There weren’t a lot of amenities there, no laundry, no sauna (boo hoo), and no showers, but we have mostly everything we need on board. The onshore bathrooms were the ones in the convention center and they were immaculately clean. There was also a handy ATM right in the center of the building. We had to take a “trolleybus” ride into town, those buses that are powered by overhead electrical wires.

We had our first meal in Russia on the conference center grounds, directed there by a worker who didn’t speak English. In the restaurant, not a single soul spoke English either. This was the restaurant for an international conference center, so this wasn’t promising for finding English speakers anywhere else.

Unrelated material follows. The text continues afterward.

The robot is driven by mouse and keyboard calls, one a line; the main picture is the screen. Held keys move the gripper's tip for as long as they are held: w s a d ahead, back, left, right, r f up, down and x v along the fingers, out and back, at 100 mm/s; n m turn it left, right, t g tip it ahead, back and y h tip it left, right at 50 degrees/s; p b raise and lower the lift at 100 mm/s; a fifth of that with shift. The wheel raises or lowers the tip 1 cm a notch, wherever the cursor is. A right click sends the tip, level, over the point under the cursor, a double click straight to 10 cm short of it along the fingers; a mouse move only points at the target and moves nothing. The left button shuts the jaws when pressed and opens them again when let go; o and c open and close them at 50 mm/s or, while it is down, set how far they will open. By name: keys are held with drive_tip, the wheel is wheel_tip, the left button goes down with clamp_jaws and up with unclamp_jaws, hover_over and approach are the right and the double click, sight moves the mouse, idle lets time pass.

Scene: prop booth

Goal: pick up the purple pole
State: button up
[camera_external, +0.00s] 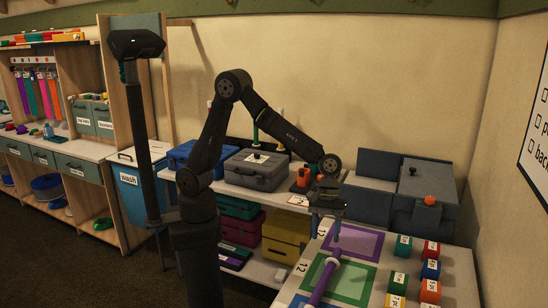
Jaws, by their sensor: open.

Once we’d found our way into town, we took a walk along a route recommended by one of our guidebooks. This walk began at Palace Square, flanked by some of Saint Petersburg’s most famous and most beautiful buildings. This includes the Winter Palace, built by Peter the Great, embellished by his granddaughter Empress Elizabeth, and finally added to by her successor, Catherine the Great. The Palace now houses the Hermitage Museum, which we toured later in the week.

This walk also took us by the Alexander Column, an 1812 structure that commemorates the victory of the Russian army over Napoleon, designed (ironically) by a Frenchman, and the General Staff Building across the square, with its triumphal arch crowned by a bronze Winged Victory, riding in a chariot drawn by six horses and flanked by warriors. There were doubts that the arch could support the large statue, so the architect sat on top of it when they took the scaffolding down. He proclaimed that if the arch fell, hed fall with it. It hasn’t fallen yet.

Jack stood at the triumphal arch and looked at the long, admirable wall of the Winter Palace and noted that you could take any six columns of the façade and make a beautiful palace out of just that. Yet this façade was three or four times that width. Our walk took us across wrought-iron footbridges and along canals. Though Saint Petersburg once comprised 101 islands, many have been filled in, and today’s city covers 42 islands, linked by 432 pedestrian, automobile, and railway bridges. In fact, Saint Petersburg has more bridges than any city in the world, including Venice or Amsterdam, and 315 of them are in the downtown area alone.

While we walked around many of the city’s most famous and picturesque spots, we encountered brides everywhere we went, and every day of the week. It turns out that there’s a tradition to get bridal photographs at all of the famous spots. There’s apparently also a tradition to drink champagne at each one and break the glass there. The young women in town are very fashion conscious, and at least in Saint Petersburg, they’re not very shy about showing off their skin in the summertime. The young men we passed all had the rugged looks of Mikhail Baryshnikov, blue eyes and a broad forehead. But apparently they all grow up and begin to look more like Boris Yeltsin.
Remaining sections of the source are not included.